We parted ways at about 9, so I had an hour to kill before the doors to the club would open at 10, so I walked about a mile down U Street to get to this bookstore I found called G Books, which the description said was open till 11. My plan was to geek out on some random books in some corner somewhere, maybe even grab a coffee if that was an option. As I walked down U Street, I noticed a pattern: bar, nightclub, pizzeria, homeless dude asking for change, bar, nightclub, pizzeria, homeless dude asking for change, bar, nightclub, pizzeria, homeless due asking for change (rule of threes). The bookstore was difficult to locate when GMap said “Arrived.” I had to go down some stairs to get there, where I discovered a few things. No café or even a corner to hide it, but there was a musty smell and a bunch of cardboard boxes and piles of books strewn about all over the place. It was also closing at 10 p.m., just a few minutes. As I walked around, I saw not only books, but also handcuffs, dildos, and lubricants, and a few of the book covers had pictures of naked men on it and I saw the title, Own Your Gayness. Conclusion: Craig’s walked into a gay bookstore. G Bookstore, Gay Bookstore, makes sense. I have gay friends and family members, some of the coolest people I’ve ever known are gay, I’ve dated bisexuals, but I don’t fall under that classification, so there was really nothing there for me. I smiled at the clerk politely, said “thank you,” and left.
I got to the club at about 10:15, where I was greeted by a line a mile long (or it felt a mile long). The line moved ever-so-slowly, which was causing some widespread panic among my fellow concertgoers (“I hope they haven’t started yet”). Some dude vomited into a garbage can. One of his friends said, “I don’t think he’s done it in a while.” His other friend said, “Neither have I, that’s no reason. That’s not good.” The Lotus scene reminded me of the vibe at the Disco Biscuits shows I went to in New York in my early 20s; a lot of those folks were rolling on ecstasy. Not my bag, but whatever floats one’s boat. I’m not a Biscuits fan either (as I discovered from attending the shows), but I’d be open-minded to Lotus.
Anyway, we got in at around 10:30, and they hadn’t started. I bought a CD, as is my ritual at most of the smaller shows I go to. I had never been to a show, nor do I really know any of their music, so I asked the dreadlocked merch clerk his recommendation. He said Nomads is their most popular album, so I made the purchase.

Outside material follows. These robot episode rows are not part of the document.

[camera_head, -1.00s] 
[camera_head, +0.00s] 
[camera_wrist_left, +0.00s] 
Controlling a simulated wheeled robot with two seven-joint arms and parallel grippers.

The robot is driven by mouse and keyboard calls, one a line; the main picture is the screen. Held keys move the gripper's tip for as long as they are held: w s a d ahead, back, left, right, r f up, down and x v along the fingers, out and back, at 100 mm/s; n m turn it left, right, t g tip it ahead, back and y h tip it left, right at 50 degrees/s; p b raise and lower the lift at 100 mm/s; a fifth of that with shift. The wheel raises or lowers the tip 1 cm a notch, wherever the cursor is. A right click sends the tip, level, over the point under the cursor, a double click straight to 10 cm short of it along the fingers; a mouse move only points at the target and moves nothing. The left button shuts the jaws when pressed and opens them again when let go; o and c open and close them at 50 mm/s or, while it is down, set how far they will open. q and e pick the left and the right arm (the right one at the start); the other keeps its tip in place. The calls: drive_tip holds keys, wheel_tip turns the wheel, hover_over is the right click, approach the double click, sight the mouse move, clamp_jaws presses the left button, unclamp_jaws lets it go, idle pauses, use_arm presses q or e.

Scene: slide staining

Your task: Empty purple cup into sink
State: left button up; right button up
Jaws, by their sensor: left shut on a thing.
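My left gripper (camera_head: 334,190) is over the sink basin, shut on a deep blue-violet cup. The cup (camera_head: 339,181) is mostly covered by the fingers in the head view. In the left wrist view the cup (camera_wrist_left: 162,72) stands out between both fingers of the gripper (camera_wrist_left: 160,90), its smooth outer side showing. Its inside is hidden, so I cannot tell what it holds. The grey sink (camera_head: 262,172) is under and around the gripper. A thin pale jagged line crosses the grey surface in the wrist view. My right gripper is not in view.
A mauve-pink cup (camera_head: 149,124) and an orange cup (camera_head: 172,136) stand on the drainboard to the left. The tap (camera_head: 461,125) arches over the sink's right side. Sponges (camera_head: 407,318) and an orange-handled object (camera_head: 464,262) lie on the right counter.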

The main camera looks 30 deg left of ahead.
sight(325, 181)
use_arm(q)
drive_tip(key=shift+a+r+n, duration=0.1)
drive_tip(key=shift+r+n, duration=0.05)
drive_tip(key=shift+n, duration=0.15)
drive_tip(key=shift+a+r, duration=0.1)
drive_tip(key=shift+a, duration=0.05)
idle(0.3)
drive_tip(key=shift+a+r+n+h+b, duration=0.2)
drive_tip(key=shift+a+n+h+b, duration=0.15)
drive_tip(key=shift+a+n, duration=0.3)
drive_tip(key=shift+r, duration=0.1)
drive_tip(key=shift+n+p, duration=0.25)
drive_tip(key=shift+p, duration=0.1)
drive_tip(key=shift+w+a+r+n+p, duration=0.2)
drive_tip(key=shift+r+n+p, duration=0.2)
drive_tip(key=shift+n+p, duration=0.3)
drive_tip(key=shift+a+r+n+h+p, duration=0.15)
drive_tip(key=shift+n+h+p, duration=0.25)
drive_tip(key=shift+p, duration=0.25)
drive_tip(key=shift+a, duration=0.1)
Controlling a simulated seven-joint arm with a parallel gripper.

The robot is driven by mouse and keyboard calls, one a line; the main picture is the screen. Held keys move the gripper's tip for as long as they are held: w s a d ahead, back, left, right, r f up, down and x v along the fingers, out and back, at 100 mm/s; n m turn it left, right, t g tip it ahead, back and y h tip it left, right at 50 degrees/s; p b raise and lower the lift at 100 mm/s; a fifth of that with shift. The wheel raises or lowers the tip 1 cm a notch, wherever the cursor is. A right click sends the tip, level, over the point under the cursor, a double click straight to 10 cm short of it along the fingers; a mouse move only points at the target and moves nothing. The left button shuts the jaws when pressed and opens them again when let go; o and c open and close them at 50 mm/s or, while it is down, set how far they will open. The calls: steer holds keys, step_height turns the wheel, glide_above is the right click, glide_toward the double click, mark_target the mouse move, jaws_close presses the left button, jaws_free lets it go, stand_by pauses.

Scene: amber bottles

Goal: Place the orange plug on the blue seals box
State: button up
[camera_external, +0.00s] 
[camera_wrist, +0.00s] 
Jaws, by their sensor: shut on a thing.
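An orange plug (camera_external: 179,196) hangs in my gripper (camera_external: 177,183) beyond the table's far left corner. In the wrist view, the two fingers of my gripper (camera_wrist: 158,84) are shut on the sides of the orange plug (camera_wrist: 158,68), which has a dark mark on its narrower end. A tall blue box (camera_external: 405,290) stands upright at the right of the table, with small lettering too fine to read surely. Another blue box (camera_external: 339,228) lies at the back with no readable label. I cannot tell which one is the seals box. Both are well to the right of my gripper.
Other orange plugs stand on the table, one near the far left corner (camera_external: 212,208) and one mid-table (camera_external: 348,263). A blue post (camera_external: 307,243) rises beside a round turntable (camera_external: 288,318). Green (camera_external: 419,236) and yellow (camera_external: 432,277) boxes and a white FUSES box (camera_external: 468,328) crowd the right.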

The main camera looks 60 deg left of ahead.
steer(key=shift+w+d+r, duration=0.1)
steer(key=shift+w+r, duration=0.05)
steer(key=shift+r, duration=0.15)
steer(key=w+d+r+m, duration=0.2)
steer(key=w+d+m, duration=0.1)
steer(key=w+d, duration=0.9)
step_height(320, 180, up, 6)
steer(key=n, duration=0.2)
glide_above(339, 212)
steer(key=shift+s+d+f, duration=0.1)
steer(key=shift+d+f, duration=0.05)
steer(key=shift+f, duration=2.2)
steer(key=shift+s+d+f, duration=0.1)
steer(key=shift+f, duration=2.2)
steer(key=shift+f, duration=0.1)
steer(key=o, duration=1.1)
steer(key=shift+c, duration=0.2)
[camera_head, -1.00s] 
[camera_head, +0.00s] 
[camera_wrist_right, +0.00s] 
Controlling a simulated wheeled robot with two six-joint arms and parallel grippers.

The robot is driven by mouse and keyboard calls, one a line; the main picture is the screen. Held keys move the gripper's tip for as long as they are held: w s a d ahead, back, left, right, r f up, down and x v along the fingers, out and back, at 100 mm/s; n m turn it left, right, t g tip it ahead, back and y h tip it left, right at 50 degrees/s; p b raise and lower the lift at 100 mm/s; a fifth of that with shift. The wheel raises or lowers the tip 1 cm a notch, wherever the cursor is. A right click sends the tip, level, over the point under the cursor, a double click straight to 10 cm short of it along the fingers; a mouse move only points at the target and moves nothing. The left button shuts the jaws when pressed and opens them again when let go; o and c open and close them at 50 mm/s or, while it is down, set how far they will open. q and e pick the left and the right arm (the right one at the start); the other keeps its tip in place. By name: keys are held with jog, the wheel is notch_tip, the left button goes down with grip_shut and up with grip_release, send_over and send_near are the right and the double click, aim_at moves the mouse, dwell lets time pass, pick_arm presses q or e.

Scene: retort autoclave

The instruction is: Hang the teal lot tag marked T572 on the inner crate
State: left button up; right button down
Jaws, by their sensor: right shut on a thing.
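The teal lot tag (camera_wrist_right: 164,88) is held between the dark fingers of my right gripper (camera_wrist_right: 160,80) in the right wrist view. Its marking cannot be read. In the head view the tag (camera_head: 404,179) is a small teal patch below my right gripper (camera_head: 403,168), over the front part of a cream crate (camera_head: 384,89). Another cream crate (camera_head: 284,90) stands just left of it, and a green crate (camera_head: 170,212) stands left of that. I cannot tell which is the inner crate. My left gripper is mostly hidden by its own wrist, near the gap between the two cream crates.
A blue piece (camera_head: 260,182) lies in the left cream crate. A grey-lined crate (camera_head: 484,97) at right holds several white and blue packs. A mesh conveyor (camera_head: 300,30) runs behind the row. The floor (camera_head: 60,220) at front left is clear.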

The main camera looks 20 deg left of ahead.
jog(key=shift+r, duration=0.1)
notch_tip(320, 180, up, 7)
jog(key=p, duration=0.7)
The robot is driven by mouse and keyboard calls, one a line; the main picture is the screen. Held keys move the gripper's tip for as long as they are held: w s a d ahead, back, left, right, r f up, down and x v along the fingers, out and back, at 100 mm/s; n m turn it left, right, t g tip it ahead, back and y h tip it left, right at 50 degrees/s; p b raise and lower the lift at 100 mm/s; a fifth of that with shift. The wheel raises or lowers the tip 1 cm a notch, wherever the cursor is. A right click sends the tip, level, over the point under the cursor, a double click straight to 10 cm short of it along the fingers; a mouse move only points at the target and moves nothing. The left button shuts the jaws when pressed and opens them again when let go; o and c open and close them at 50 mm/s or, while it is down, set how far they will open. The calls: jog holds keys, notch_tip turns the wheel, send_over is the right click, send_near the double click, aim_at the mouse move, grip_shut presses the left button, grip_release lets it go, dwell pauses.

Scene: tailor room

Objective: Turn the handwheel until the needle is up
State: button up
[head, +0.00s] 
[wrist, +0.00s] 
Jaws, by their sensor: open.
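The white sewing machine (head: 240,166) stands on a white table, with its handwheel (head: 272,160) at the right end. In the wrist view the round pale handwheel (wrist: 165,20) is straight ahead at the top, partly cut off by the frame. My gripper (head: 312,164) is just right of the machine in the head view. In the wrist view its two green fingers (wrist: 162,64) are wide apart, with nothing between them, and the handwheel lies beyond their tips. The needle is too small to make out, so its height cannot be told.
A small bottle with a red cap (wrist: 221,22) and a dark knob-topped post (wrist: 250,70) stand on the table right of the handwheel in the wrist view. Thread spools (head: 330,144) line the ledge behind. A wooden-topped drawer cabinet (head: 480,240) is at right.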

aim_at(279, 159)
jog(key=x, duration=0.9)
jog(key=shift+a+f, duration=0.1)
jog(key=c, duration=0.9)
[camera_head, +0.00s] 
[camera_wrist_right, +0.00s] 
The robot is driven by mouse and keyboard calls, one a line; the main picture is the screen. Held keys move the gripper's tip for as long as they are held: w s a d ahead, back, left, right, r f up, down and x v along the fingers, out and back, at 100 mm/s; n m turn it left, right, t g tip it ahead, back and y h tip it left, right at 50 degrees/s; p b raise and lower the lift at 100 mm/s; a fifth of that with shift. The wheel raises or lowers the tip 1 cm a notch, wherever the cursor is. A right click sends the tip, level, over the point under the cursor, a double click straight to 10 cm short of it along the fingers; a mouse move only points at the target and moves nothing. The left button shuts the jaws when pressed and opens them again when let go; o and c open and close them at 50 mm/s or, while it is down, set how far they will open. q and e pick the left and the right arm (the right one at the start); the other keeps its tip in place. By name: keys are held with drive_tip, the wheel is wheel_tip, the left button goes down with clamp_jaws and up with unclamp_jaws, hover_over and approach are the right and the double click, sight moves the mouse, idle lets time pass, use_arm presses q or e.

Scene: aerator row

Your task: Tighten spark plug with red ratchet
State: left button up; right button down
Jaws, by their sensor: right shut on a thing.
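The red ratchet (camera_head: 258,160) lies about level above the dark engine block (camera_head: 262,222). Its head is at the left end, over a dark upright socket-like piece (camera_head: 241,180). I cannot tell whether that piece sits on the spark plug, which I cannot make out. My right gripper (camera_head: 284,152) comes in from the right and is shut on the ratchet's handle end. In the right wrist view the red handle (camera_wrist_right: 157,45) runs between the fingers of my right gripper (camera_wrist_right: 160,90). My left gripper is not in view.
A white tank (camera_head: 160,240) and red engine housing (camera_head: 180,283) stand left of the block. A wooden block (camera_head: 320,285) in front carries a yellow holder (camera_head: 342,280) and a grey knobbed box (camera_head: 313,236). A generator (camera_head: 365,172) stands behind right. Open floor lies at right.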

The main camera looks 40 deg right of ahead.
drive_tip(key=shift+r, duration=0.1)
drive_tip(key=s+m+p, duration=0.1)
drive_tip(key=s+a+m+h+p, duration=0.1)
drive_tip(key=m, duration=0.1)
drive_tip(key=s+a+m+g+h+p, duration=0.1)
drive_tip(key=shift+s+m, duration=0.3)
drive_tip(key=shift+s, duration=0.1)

To say I was blown away by Lotus would be an understatement. Their tribal beats and LED lighting were epic (people prone to seizures should steer clear). I found myself dancing pretty hard. During setbreak, I had a few conversations with some random dudes that began with, “These guys are sick.” During the second set, I started to fall asleep (most of the shows I go to normally end at midnight), but I was able to rally together to dance it out toward the end. Some metalhead-looking dude showed up with a stuffed octopus on each hand, presumably because he was rolling or he wanted to give the other rollers something to gaze at. Another dude was making shapes with his fingers. The crowd is a show indeed!
As I made my walk back to the hostel, the smell of pizza captivated me, so I stopped at a spot (I don’t normally do late night pizza postshow anymore, but I’m in DC, for phucks sake). It was a bit of a wait, and late-night partiers are another show. Some drunk girl was yelling, “You’re so rude” to the poor clerk behind the counter, to which she shook her hand. I’m wearing a Grateful Dead shirt with a music-induced permagrin, staying quiet, and there was a dude with a ponytail and a beard who looked like he belonged at the show, and we were just sitting there, chill, in all the noise. The clerk felt bad, and we were probably the most well-behaved people in that pizzeria, so she hooked us up with bottles of water. This reminds me of a conversation I had with the barista at the Barnes and Noble café in Hampton, where she commented my Phish shirt. She then talked about how she used to work at the Hampton Coliseum and how Phish fans were her favorite patrons because they were so nice and they tipped well (I had tipped this pizzeria clerk a dollar).
I felt good about myself and my representation of the scene as I walked home at 2 a.m.